Data from robot episodes
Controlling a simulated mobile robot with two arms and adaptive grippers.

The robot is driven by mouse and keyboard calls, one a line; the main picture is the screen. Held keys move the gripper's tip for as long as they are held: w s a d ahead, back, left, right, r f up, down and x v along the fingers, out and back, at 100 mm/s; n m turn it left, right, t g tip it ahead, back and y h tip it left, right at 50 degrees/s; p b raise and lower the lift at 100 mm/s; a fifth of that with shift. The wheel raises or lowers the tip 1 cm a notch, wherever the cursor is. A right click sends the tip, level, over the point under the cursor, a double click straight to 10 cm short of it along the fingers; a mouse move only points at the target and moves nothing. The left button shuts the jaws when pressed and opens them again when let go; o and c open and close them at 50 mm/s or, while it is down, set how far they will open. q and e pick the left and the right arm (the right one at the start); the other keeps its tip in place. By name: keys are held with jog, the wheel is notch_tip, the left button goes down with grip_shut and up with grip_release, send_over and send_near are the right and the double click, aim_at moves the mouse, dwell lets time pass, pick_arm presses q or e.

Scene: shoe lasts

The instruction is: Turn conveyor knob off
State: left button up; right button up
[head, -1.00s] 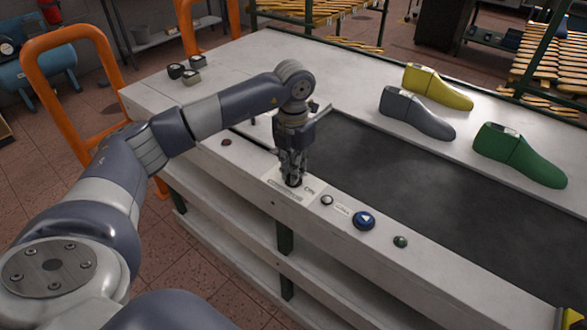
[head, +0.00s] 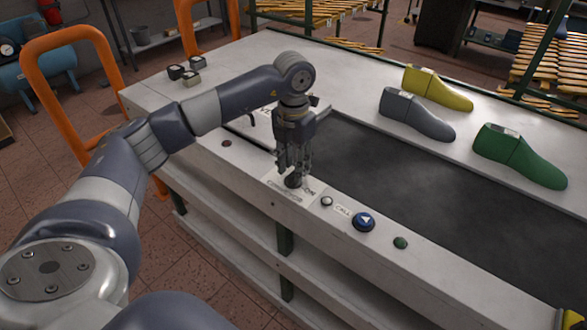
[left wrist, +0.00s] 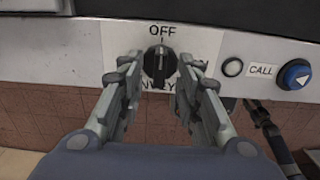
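The conveyor knob (left wrist: 160,62) is black and round with a pale pointer line. In the left wrist view the line points straight up at the word OFF. In the head view the knob (head: 293,181) shows just under my left gripper (head: 292,172). In the left wrist view the fingers of my left gripper (left wrist: 157,64) stand on either side of the knob, apart, with a small gap on each side. They partly cover the label below the knob and the word ON. My right gripper does not show in the head view.
Right of the knob are a small white button (head: 327,201), a blue call button (head: 364,221) and a green button (head: 400,242). The dark belt (head: 400,190) lies behind. Grey (head: 417,114), yellow (head: 437,88) and green (head: 520,155) shoe lasts stand beyond it.

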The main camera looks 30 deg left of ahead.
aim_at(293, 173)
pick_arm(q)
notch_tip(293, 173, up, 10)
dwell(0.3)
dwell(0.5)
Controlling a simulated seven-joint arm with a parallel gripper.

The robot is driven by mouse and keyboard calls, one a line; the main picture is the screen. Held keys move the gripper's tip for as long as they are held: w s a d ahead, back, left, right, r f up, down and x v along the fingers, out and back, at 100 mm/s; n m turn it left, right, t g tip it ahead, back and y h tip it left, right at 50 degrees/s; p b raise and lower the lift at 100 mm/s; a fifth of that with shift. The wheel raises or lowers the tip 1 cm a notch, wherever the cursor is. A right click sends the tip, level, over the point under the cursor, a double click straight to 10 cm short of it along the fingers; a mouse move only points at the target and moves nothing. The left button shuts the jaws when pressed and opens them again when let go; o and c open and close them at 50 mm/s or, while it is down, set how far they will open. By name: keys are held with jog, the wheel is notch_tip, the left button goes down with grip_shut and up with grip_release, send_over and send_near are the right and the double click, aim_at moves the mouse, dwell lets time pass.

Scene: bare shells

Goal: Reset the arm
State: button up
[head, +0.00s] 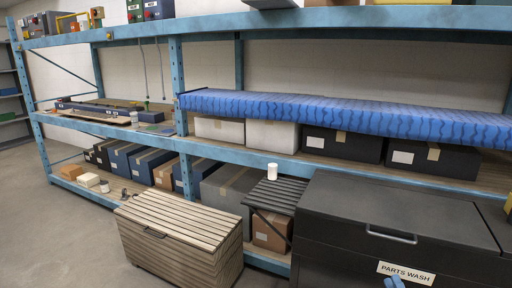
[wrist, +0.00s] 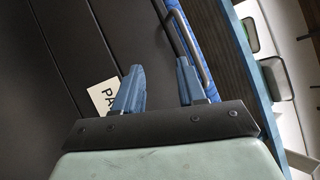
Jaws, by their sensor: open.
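My gripper (wrist: 160,72) shows in the wrist view with its two blue fingers spread apart and nothing between them. In the head view only the blue fingertips (head: 394,282) show at the bottom edge, in front of the black parts wash cabinet (head: 345,215). The rest of my arm is out of that view. In the wrist view the cabinet's dark face (wrist: 50,60) lies beyond the fingers, with its white label (wrist: 103,97) left of the left finger. The cabinet's metal handle (wrist: 190,48) appears close by the right finger; I cannot tell whether they touch.
Blue shelving (head: 262,157) spans the back, holding several boxes and a long blue wavy-patterned roll or pad (head: 340,112). A slatted wooden chest (head: 180,235) and a small dark slatted stand (head: 275,194) with a white cup (head: 272,171) are left of the cabinet. Floor (head: 50,240) at far left is clear.

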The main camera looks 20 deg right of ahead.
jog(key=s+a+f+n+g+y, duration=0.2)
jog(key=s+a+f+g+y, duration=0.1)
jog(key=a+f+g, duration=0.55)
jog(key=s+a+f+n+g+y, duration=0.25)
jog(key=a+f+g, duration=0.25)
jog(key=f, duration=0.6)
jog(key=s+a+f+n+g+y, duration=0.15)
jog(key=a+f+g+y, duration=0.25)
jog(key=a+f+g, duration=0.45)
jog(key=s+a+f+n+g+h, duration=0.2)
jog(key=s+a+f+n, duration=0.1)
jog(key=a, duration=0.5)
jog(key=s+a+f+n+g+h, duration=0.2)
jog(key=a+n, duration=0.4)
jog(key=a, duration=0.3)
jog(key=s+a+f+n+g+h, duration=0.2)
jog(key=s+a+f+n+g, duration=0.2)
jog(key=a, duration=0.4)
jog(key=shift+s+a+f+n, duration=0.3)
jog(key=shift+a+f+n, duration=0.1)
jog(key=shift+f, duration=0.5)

Exercise requirements. Count the lines in which the string "State" appears, then report only that figure.

Result of the exercise. 2